*Your instructions*:
Leave out the pictures; transcribe all else exactly.

*Data segment*:

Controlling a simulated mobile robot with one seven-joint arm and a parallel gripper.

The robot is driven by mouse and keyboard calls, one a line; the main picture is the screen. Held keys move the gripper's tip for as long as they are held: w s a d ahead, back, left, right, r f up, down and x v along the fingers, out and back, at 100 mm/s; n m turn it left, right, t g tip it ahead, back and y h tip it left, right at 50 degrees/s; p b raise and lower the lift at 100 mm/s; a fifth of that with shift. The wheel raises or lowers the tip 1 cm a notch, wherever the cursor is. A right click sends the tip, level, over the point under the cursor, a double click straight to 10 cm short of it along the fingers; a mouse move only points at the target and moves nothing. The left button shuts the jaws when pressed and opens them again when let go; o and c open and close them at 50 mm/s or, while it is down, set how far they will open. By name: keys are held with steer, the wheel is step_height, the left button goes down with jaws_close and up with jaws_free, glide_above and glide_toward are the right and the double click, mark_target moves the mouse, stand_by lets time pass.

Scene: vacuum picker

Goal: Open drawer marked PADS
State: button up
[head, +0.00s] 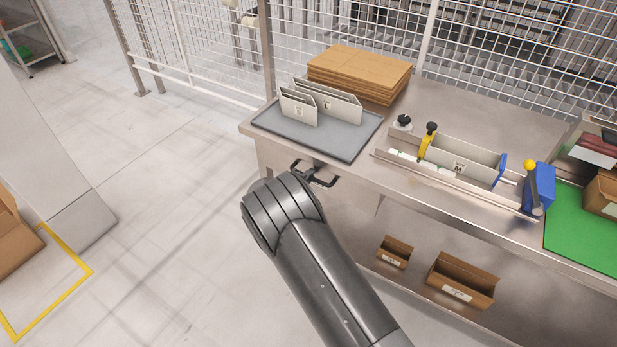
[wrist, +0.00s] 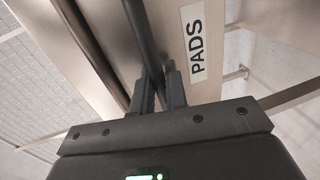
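The drawer's pale metal front (wrist: 205,75) fills the middle of the wrist view and bears a white label reading PADS (wrist: 194,44). A dark bar handle (wrist: 143,40) runs along that front. My gripper (wrist: 159,88) has its two fingers close on either side of the bar, with little gap left, and looks shut on it. In the head view the black handle (head: 325,181) shows under the table's left front edge. There my arm's end hides most of the drawer front and the gripper.
A grey tray (head: 345,150) with upright dividers lies on the metal table above the drawer. Stacked cardboard (head: 360,75) and a fixture with a blue end block (head: 538,188) stand on it. Open boxes (head: 462,280) sit on the lower shelf.

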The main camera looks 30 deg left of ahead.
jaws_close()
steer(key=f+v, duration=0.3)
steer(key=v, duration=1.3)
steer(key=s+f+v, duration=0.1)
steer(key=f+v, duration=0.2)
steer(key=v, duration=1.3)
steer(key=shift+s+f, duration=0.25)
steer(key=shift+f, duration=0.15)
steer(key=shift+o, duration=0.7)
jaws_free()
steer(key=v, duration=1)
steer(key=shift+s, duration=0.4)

*Output of the exercise*:
Controlling a simulated mobile robot with one seven-joint arm and a parallel gripper.

The robot is driven by mouse and keyboard calls, one a line; the main picture is the screen. Held keys move the gripper's tip for as long as they are held: w s a d ahead, back, left, right, r f up, down and x v along the fingers, out and back, at 100 mm/s; n m turn it left, right, t g tip it ahead, back and y h tip it left, right at 50 degrees/s; p b raise and lower the lift at 100 mm/s; a fifth of that with shift. The wheel raises or lowers the tip 1 cm a notch, wherever the cursor is. A right click sends the tip, level, over the point under the cursor, a double click straight to 10 cm short of it along the fingers; a mouse move only points at the target and moves nothing. The left button shuts the jaws when pressed and opens them again when let go; o and c open and close them at 50 mm/s or, while it is down, set how far they will open. By name: keys are held with steer, the wheel is step_height, the left button goes down with jaws_close and up with jaws_free, glide_above and glide_toward are the right and the double click, mark_target moves the mouse, stand_by lets time pass.

Scene: vacuum picker

Goal: Open drawer marked PADS
State: button up
[head, +0.00s] 
[wrist, +0.00s] 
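The drawer's pale metal front (wrist: 205,75) fills the middle of the wrist view and bears a white label reading PADS (wrist: 194,44). A dark bar handle (wrist: 143,40) runs along that front. My gripper (wrist: 159,88) has its two fingers close on either side of the bar, with little gap left, and looks shut on it. In the head view the black handle (head: 325,181) shows under the table's left front edge. There my arm's end hides most of the drawer front and the gripper.
A grey tray (head: 345,150) with upright dividers lies on the metal table above the drawer. Stacked cardboard (head: 360,75) and a fixture with a blue end block (head: 538,188) stand on it. Open boxes (head: 462,280) sit on the lower shelf.

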The main camera looks 30 deg left of ahead.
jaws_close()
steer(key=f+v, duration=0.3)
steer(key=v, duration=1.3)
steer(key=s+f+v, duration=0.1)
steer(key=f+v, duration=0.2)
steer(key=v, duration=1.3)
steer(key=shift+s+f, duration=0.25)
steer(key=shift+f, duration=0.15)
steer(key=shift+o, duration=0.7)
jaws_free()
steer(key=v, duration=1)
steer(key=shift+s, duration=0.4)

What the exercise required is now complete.